## Information provided
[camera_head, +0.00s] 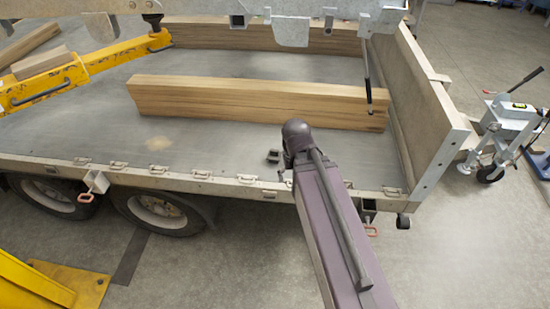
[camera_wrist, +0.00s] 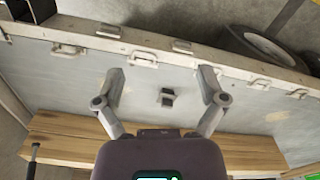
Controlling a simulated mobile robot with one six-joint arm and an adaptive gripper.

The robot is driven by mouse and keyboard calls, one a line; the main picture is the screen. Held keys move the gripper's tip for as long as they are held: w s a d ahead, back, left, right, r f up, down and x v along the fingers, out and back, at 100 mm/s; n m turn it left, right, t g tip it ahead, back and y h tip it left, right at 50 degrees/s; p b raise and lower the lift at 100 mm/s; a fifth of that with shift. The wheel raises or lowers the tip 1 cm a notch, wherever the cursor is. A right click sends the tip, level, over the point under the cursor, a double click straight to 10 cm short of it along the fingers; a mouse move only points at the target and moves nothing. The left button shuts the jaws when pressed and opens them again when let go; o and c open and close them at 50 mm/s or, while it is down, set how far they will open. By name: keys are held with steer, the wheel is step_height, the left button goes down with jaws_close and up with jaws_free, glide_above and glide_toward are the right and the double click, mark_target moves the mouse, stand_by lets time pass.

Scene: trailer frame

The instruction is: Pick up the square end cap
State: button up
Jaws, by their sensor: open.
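The square end cap (camera_head: 273,156) is a small dark piece on the grey trailer bed, near its front edge. In the wrist view the end cap (camera_wrist: 167,97) shows between my two fingers, apart from both. My gripper (camera_wrist: 161,82) is open and empty, with one finger on each side of the end cap. How high it is above the bed I cannot tell. In the head view my arm reaches in from the lower right and its end is just right of the end cap; the fingers are not clear there.
A long stack of wooden beams (camera_head: 250,103) lies behind the end cap. The trailer's edge rail (camera_head: 215,184) with latches runs in front, and an end board (camera_head: 420,95) stands at the right. A yellow arm-like frame (camera_head: 90,68) is at the left. The bed around the cap is clear.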

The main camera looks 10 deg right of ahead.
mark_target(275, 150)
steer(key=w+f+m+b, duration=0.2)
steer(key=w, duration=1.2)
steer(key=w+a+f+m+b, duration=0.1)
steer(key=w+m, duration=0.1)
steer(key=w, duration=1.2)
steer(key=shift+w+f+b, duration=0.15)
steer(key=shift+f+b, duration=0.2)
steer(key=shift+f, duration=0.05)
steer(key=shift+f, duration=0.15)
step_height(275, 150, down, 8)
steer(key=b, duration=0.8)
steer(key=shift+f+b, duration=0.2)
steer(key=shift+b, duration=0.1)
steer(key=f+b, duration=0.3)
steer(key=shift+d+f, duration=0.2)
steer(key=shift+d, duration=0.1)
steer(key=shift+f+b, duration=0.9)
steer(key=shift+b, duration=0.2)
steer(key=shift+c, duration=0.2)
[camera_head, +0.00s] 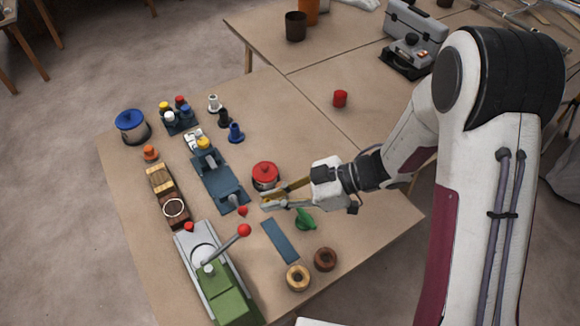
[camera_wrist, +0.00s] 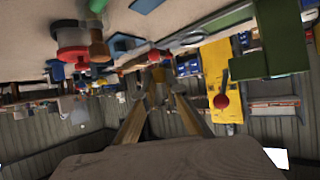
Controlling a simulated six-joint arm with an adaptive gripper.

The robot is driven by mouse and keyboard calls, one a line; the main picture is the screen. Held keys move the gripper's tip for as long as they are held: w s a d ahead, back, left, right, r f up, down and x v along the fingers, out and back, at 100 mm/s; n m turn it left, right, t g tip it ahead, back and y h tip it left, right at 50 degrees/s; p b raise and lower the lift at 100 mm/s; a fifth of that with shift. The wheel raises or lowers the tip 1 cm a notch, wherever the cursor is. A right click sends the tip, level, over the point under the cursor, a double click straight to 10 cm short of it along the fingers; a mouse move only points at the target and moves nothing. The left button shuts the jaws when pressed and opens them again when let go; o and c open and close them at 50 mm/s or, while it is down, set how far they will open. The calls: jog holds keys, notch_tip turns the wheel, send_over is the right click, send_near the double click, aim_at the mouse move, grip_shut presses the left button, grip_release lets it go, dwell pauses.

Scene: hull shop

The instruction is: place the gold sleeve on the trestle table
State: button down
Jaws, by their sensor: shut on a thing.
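My gripper (camera_head: 267,201) is low over the near tabletop, just right of and in front of the red-lidded pot. In the wrist view its two fingers (camera_wrist: 157,90) close around a small gold piece (camera_wrist: 157,74), which looks like the gold sleeve; it is mostly hidden by the fingertips. In the head view the held piece is too small to make out clearly. The trestle table (camera_head: 345,215) has a light brown top. I cannot tell whether the held piece touches it.
Close to the gripper are a red pot (camera_head: 265,177), a green part (camera_head: 305,219), a blue-grey strip (camera_head: 280,240) and a red-knobbed lever (camera_head: 244,230) on a green machine (camera_head: 225,292). Two rings (camera_head: 298,278) lie near the front edge. The tabletop right of the gripper is mostly clear.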

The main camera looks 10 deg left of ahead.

## Required work
Of the lines above, copy only those from the one holding "Jaws, by their sensor: open." to the one holding "Controlling a simulated six-joint", both included, and exclude every image.

## Exercise output
Jaws, by their sensor: open.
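The square end cap (camera_head: 273,156) is a small dark piece on the grey trailer bed, near its front edge. In the wrist view the end cap (camera_wrist: 167,97) shows between my two fingers, apart from both. My gripper (camera_wrist: 161,82) is open and empty, with one finger on each side of the end cap. How high it is above the bed I cannot tell. In the head view my arm reaches in from the lower right and its end is just right of the end cap; the fingers are not clear there.
A long stack of wooden beams (camera_head: 250,103) lies behind the end cap. The trailer's edge rail (camera_head: 215,184) with latches runs in front, and an end board (camera_head: 420,95) stands at the right. A yellow arm-like frame (camera_head: 90,68) is at the left. The bed around the cap is clear.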

The main camera looks 10 deg right of ahead.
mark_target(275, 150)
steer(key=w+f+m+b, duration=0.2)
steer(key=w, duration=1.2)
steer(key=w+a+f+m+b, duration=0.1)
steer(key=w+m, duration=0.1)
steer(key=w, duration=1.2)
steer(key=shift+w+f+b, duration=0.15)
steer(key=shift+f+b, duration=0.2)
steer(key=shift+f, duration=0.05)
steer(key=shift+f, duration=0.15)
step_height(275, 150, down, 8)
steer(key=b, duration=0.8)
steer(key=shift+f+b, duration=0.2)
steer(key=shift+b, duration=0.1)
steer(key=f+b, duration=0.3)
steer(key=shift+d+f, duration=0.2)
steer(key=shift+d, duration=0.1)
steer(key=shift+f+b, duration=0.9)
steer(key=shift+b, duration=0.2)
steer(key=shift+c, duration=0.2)
[camera_head, +0.00s] 
[camera_wrist, +0.00s] 
Controlling a simulated six-joint arm with an adaptive gripper.

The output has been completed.